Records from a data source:
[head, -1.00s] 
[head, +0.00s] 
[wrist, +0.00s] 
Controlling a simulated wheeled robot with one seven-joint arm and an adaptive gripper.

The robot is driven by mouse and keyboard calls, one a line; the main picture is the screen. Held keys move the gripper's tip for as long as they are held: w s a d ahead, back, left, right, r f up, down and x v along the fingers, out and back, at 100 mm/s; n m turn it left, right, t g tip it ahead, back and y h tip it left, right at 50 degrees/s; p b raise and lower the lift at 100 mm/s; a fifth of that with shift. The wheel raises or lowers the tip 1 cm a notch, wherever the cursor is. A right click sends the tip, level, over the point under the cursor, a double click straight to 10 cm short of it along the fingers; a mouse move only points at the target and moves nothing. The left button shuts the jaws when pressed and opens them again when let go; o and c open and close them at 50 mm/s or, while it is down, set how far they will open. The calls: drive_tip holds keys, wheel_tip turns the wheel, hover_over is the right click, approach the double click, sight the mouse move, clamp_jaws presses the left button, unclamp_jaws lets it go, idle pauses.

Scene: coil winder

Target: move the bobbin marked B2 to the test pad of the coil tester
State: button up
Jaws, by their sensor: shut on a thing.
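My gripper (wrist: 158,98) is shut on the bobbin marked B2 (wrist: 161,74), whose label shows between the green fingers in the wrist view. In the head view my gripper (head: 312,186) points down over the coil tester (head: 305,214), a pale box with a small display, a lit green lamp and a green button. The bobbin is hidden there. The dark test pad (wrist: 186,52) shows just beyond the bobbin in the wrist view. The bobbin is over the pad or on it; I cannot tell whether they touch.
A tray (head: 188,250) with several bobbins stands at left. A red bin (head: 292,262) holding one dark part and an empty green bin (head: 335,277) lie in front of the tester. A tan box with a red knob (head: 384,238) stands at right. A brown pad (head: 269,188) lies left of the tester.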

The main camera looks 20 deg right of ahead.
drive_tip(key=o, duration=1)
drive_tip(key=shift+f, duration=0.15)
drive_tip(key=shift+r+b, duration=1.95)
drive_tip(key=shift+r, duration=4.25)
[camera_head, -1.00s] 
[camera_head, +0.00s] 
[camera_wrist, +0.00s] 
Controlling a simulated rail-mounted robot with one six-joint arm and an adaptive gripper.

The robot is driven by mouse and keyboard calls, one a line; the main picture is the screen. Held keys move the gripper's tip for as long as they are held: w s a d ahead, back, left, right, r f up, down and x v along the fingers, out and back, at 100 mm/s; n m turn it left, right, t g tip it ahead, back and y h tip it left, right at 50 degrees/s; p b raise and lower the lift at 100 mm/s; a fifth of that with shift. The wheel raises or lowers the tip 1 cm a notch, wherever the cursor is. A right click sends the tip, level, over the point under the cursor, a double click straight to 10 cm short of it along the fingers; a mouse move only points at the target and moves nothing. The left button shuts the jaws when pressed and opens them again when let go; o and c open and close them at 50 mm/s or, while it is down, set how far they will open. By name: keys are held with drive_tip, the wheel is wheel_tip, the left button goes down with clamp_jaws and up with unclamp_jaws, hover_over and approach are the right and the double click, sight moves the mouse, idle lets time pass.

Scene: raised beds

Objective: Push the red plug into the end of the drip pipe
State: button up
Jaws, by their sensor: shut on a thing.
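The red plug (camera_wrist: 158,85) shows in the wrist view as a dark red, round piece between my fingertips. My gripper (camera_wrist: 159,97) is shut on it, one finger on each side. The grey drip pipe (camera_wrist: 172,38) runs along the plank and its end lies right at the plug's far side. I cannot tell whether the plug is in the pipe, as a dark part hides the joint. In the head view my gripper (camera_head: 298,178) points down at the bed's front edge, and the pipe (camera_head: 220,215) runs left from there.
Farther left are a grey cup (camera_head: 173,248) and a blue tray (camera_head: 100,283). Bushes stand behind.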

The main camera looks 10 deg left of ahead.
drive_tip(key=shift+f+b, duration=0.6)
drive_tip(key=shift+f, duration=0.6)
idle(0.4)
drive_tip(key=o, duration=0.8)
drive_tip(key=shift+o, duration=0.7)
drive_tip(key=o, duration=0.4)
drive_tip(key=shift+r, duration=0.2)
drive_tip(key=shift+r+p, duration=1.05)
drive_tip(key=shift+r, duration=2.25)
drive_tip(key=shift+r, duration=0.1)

**AIM OF THE EXERCISE**
Write the lines again exactly, beginning at the line that has "[wrist, +0.00s]" and stopping after the line that has "Controlling a simulated wheeled"; include no other lines.

**COMPLETE RESPONSE**
[wrist, +0.00s] 
Controlling a simulated wheeled robot with one seven-joint arm and an adaptive gripper.

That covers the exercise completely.